O poder de reforma constitucional é, reconhecidamente, um poder limitado, sujeito às restrições impostas, explícita ou implicitamente, pelo Constituinte originário. Segundo Machado Horta[1], a limitação é idéia imanente ao poder reformador, e não se esgota nem se exaure nas cláusulas pétreas expressamente inseridas no texto constitucional. Os fundamentos da Constituição, as decisões políticas fundamentais tomadas pelo Constituinte originário seguramente também não podem ser atingidos pelo poder de emenda. É que, como ponderam os juristas mais autorizados, “se a reforma da Constituição tem por objetivo revitalizar a própria Constituição como um todo, é de entender que a identidade básica do texto deve ser preservada, o que, por si, já significa um limite à atividade da reforma.”

De acordo com a melhor doutrina constitucional contemporânea, os valores morais compartilhados por uma comunidade em determinado momento e lugar migram do plano ético para o plano jurídico por meio da materialização em princípios, os quais passam a ter abrigo explícito ou implícito na Constituição. Esses valores traduzidos em princípios é que dão identidade e unidade ao texto da Constituição, representando limites inequívocos à atuação do poder constituinte instituído ou derivado.

Um desses princípios, que considero relevante na presente análise, é o da razoabilidade, um princípio, na visão de Luís Roberto Barroso, “mais fácil de ser sentido que conceituado”. De reconhecimento recente entre nós, mas em forte e expressivo desenvolvimento doutrinário e jurisprudencial, consiste em parâmetro importante de avaliação da legitimidade dos atos do Poder Público, de aferição de sua conformidade com valores superiores como racionalidade, adequação, senso comum, rejeição aos atos arbitrários ou caprichosos e, em última análise, justiça.

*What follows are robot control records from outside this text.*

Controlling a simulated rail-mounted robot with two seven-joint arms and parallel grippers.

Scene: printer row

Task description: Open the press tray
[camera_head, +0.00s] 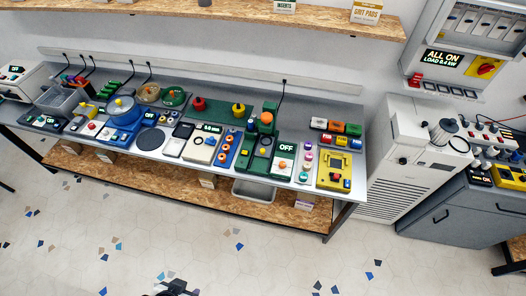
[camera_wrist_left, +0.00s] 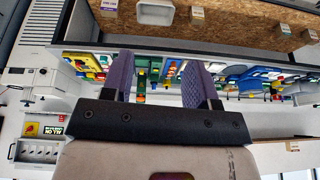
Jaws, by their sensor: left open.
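The green press (camera_head: 266,125) with an orange knob stands on the bench, right of its middle. A dark flat part (camera_head: 258,165) lies at its front; I cannot tell whether this is the tray or how far out it is. A white box reading OFF (camera_head: 284,161) is beside it. In the left wrist view, which is upside down, a small green and orange piece (camera_wrist_left: 141,88), likely the press, shows between the fingers, well beyond them. My left gripper (camera_wrist_left: 157,62) is open and empty, apart from the bench. A dark gripper part shows at the head view's bottom edge.
The bench (camera_head: 347,190) is crowded with devices. A yellow device (camera_head: 334,171) stands right of the press and a row of orange-topped blue parts (camera_head: 223,150) left of it. A white cabinet (camera_head: 411,150) stands at the right. The floor (camera_head: 130,230) in front is clear.

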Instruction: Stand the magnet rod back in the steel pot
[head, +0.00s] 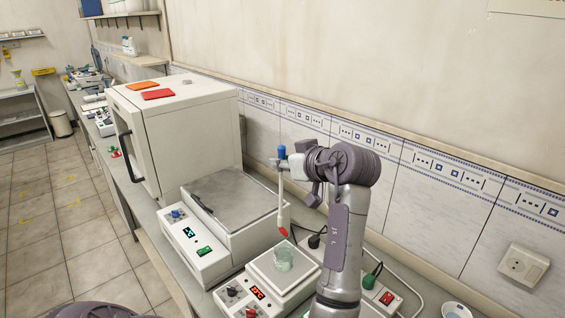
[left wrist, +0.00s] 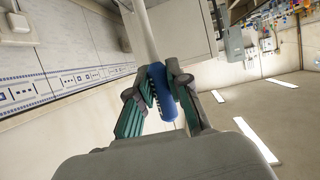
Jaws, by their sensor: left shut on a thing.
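The magnet rod (head: 282,205) is white with a blue end at the top and a red tip at the bottom. It hangs nearly upright in the head view. My left gripper (head: 284,161) is shut on its blue end, which also shows between the fingers in the left wrist view (left wrist: 161,92). I do not see the steel pot in either view. My right gripper is not in view.
A power strip (head: 384,296) with cables lies to the right. The tiled wall is close behind.

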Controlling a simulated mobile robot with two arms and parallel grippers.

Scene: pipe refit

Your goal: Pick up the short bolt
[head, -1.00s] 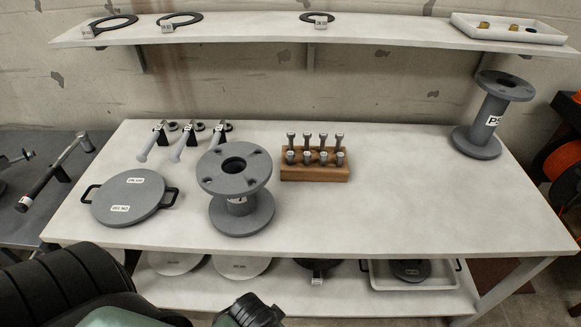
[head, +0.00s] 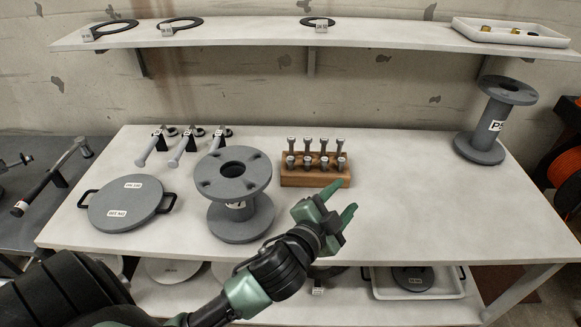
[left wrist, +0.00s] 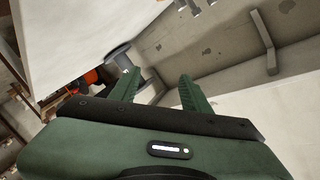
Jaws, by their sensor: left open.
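Several grey bolts (head: 324,143) stand upright in two rows in a wooden block (head: 309,180) on the table. The back row stands higher than the front row; which bolts are short is hard to tell at this size. My left gripper (head: 343,200) is open and empty, in front of the block and a little to its right, apart from it. In the left wrist view its two green fingers (left wrist: 160,92) are spread with nothing between them. My right gripper is not in view.
A grey flanged pipe spool (head: 238,215) stands left of the block, and a round plate with handles (head: 127,203) lies further left. Another spool (head: 484,138) stands at the far right. The table (head: 410,190) is clear right of the block. A shelf (head: 240,38) runs above.

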Estou convicto de que a proposta de emenda à Constituição, ora em exame, ao prescrever regra de aplicação imediata que interfere nas condições da competição eleitoral-democrática, visando, confessadamente, a favorecer com a possibilidade de mais um mandato aqueles que já se encontram no poder, afronta o senso comum de justiça prevalecente na nossa sociedade, revelando-se medida casuística e caprichosa que se ressente dos requisitos básicos de razoabilidade.

Mas isso não é tudo.

Limitei-me, até este ponto, ao exame da questão da aplicabilidade imediata da regra proposta. Resta ainda analisar a legitimidade constitucional da instituição, em si mesma, de mais uma possibilidade de reeleição para além das duas já previstas no texto vigente, o que, em princípio, não parece ter lugar adequado nem confortável numa forma de governo como a que adotamos no Brasil.

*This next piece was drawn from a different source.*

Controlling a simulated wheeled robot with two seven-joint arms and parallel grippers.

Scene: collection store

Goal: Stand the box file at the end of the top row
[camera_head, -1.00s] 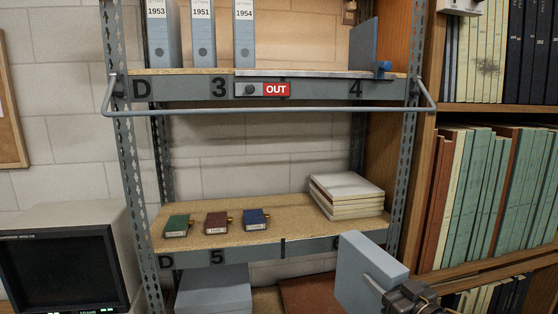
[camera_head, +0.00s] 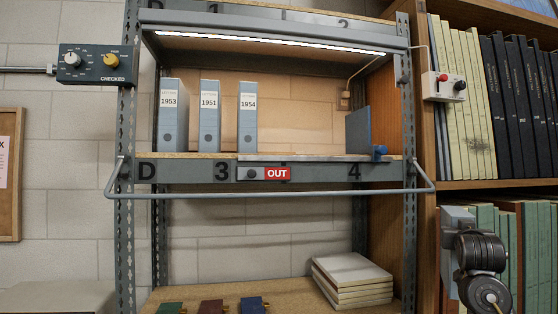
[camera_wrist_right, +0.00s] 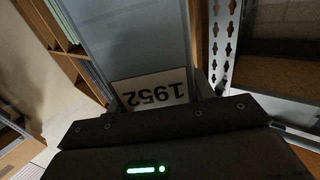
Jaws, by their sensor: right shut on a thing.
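My right gripper (camera_head: 464,244) is shut on a grey box file (camera_head: 453,218), right of the rack and in front of the bookcase. The arm hides much of the file in the head view. In the right wrist view the file (camera_wrist_right: 130,38) fills the upper middle, with its white 1952 label upside down near the jaws. On the shelf marked D 3 4 (camera_head: 195,173), box files 1953 (camera_head: 171,125), 1951 (camera_head: 209,128) and 1954 (camera_head: 247,127) stand upright. A blue-grey upright plate (camera_head: 357,131) with a blue knob (camera_head: 379,153) stands at the shelf's right end. My left gripper is out of view.
A grey rail (camera_head: 280,194) runs in front of the shelf edge. A red OUT tag (camera_head: 277,173) sits on that edge. The rack's right post (camera_head: 409,230) stands between file and shelf. Free shelf space lies between file 1954 and the plate.

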Estou convencido de que o princípio republicano, muito embora não conste expressamente do rol de cláusulas imodificáveis previstas no art. 60 da Constituição, passou implicitamente a dele fazer parte, sobretudo após a decisão plebiscitária de 1993. É que, como defende boa parte dos constitucionalistas, a inequívoca preferência do eleitorado brasileiro pela forma republicana de governo condicionou e limitou a atuação do poder constituinte derivado nessa seara. Confira-se, a propósito, o argumento sempre respeitável de Raul Machado Horta a respeito:

“O plebiscito, sufragando a República, recomenda o restabelecimento da irreformabilidade dessa forma de Governo que teve origem na Constituição de 1891 associando República e Federação na proibição de proposta de emenda, sempre reproduzida [a irreformabilidade] nas Constituições Republicanas posteriores, regra que o texto de 1988 suspendeu em homenagem à manifestação soberana do eleitorado, afinal verificada para os efeitos de cancelar a cláusula da provisoriedade da forma de Governo.”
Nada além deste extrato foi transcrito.